Deutsche Boerse market Eurex plans to challenge at the end of this month ICE Futures Europe’s dominance in European STIRs by relaunching its Euribor contract backed by an incentive scheme.

Bailey said: “If we get our European regulation, we would very much like to be a participant on Eurex. We have the technology, in fact we’ve still got the Co-Lo in Frankfurt as part of the Atlantic deal.”

Lastly, Bailey commented on the prospect of increasing competition in the futures commission merchant space in response to the news that New York-based Clear Street has applied to the US regulator to launch an FCM.

Bailey said: “We welcome competition because it keeps everyone honest. In terms of FCMs, there is room for more at the moment, but they would need to come with a more effective technology offering.”

He continued: “There are one or two new products that have come to market so you could be a little bit niche on certain things.
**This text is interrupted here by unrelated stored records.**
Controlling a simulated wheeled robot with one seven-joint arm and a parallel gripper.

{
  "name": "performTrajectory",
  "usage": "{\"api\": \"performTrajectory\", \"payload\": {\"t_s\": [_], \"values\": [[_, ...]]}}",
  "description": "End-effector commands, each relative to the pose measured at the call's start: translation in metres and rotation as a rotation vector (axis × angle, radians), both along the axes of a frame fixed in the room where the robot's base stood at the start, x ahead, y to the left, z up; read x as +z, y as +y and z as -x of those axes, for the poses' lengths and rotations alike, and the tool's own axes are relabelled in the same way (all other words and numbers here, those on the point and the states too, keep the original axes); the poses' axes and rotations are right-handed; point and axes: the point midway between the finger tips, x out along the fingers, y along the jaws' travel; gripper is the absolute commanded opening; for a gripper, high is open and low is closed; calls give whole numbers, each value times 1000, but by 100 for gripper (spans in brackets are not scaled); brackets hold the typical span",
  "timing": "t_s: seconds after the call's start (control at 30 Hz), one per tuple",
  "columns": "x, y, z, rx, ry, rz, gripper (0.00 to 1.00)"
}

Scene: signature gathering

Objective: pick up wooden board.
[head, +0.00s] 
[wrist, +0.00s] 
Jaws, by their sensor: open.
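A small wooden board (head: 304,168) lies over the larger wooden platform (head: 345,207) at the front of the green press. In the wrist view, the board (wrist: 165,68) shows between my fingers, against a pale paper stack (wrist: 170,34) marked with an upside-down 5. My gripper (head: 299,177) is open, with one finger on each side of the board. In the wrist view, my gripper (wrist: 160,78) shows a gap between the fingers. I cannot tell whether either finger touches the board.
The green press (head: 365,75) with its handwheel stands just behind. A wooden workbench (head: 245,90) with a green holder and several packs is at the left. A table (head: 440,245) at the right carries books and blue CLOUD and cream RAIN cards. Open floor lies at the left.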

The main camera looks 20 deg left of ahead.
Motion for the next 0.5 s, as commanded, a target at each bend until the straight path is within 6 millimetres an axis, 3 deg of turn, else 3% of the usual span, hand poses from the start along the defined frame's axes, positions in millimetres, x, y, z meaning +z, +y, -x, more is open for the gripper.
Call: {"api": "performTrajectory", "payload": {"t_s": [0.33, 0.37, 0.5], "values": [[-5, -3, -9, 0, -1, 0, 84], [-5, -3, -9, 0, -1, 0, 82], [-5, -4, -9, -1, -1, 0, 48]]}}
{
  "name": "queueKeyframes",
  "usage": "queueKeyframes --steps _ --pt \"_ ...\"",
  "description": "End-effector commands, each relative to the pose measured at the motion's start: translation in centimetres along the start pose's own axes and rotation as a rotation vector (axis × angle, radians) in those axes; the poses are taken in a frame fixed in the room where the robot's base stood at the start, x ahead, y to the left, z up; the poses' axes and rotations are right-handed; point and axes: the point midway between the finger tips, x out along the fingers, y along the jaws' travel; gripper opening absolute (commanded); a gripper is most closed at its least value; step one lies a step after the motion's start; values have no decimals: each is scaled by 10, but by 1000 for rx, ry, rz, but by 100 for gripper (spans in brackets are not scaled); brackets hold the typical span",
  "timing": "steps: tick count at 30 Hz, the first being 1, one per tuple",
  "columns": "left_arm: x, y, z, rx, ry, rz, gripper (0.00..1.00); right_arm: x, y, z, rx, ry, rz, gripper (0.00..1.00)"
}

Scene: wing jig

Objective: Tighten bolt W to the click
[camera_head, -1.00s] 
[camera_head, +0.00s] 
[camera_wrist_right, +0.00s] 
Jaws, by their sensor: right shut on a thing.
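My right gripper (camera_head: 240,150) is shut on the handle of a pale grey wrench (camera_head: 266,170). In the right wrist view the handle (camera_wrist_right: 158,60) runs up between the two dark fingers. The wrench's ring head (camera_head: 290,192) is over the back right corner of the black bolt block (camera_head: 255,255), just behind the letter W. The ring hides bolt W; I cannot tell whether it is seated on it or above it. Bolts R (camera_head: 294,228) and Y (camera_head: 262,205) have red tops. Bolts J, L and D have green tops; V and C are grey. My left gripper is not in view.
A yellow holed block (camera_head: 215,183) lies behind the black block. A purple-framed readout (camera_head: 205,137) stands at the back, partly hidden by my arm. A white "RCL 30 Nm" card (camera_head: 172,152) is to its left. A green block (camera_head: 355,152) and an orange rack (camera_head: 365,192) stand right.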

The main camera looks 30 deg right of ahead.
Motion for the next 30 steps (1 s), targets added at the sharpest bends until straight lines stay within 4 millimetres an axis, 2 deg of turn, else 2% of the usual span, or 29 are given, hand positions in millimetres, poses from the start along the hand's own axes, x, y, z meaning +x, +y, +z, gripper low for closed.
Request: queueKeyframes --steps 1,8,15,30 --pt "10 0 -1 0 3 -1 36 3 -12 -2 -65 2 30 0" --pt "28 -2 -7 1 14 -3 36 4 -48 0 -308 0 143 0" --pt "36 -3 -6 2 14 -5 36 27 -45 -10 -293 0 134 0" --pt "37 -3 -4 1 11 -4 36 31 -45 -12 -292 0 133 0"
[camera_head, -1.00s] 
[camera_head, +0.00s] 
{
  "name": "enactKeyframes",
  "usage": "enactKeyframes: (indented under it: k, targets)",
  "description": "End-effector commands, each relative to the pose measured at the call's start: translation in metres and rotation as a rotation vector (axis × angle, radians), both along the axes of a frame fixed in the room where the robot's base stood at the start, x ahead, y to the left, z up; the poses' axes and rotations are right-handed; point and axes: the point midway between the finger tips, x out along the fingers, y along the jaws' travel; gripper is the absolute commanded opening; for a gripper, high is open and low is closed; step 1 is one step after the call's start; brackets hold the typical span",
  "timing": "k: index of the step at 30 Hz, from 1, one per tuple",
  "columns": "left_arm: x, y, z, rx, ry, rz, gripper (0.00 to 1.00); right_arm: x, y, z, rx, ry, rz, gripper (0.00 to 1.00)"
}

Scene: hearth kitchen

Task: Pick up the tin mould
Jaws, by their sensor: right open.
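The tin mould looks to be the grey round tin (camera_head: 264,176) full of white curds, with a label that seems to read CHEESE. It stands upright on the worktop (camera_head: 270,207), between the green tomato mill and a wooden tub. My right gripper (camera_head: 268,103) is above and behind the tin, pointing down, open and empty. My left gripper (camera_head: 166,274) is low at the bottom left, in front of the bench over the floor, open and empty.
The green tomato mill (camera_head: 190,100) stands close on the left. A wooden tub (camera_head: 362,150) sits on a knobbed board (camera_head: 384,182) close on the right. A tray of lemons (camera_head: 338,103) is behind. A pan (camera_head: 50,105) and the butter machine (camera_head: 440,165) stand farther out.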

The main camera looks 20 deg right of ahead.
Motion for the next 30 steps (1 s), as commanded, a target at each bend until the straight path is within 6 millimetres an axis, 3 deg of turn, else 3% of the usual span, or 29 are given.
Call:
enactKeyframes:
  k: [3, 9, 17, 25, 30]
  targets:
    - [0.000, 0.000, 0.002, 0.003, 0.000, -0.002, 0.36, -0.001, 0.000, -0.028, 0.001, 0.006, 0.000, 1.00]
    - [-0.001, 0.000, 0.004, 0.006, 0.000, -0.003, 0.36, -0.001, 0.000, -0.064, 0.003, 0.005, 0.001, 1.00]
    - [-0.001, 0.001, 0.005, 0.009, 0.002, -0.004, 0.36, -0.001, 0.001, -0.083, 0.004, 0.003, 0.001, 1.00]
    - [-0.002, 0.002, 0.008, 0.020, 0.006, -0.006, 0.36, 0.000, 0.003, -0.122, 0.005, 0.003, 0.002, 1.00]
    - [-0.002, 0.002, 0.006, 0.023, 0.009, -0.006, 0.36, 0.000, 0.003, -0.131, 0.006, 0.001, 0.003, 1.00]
Some FCMs may be saying we don’t want to do this or that kind of business and the combination of ED&F Man Capital Markets and Marex did take away for a while a bit of competition.”

Marex bought ED&F Man Capital Markets last year, effectively merging two of the main FCMs.

Echoing his comments about the industry’s over-reliance on a few technology firms, Bailey said there is now a real need for a next generation of clearing technology. “The industry has been using a handful of vendors for 50 years so you’ve got to believe there’s an opportunity for someone that uses technology in the right way,” he added.

Sucden Financial is celebrating this year its fiftieth anniversary with various activities aiming to raise £50,000 for an East London community charity.